* What to do *
Filter the data for lines with the word "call", then copy every line so identified.

* Data block *
☆ ☆ ☆

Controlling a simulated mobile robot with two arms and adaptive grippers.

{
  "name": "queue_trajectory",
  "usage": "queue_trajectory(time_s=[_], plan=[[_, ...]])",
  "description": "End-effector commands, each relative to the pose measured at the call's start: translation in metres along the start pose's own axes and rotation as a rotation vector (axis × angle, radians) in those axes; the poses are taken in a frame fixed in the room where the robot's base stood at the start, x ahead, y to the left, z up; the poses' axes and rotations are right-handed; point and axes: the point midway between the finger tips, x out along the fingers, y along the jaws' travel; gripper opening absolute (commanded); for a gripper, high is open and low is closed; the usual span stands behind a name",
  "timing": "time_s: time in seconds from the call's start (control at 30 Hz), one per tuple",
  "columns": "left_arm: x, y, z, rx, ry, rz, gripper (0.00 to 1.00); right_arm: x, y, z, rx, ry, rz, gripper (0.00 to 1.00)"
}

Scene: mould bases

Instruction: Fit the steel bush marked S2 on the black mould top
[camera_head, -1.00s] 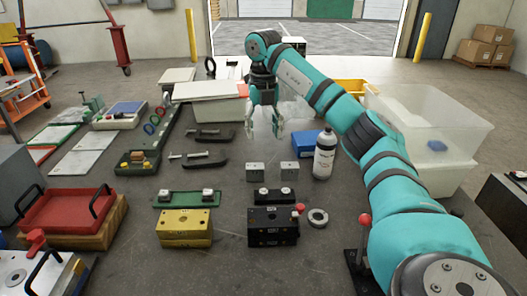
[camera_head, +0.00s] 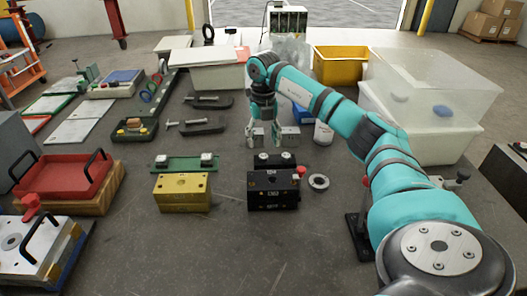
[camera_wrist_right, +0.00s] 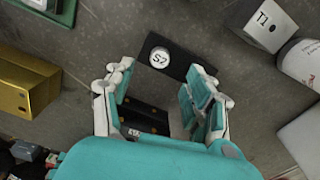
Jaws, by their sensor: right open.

☆ ☆ ☆

* Written response *
  "description": "End-effector commands, each relative to the pose measured at the call's start: translation in metres along the start pose's own axes and rotation as a rotation vector (axis × angle, radians) in those axes; the poses are taken in a frame fixed in the room where the robot's base stood at the start, x ahead, y to the left, z up; the poses' axes and rotations are right-handed; point and axes: the point midway between the finger tips, x out along the fingers, y along the jaws' travel; gripper opening absolute (commanded); for a gripper, high is open and low is closed; the usual span stands behind a name",
  "timing": "time_s: time in seconds from the call's start (control at 30 Hz), one per tuple",

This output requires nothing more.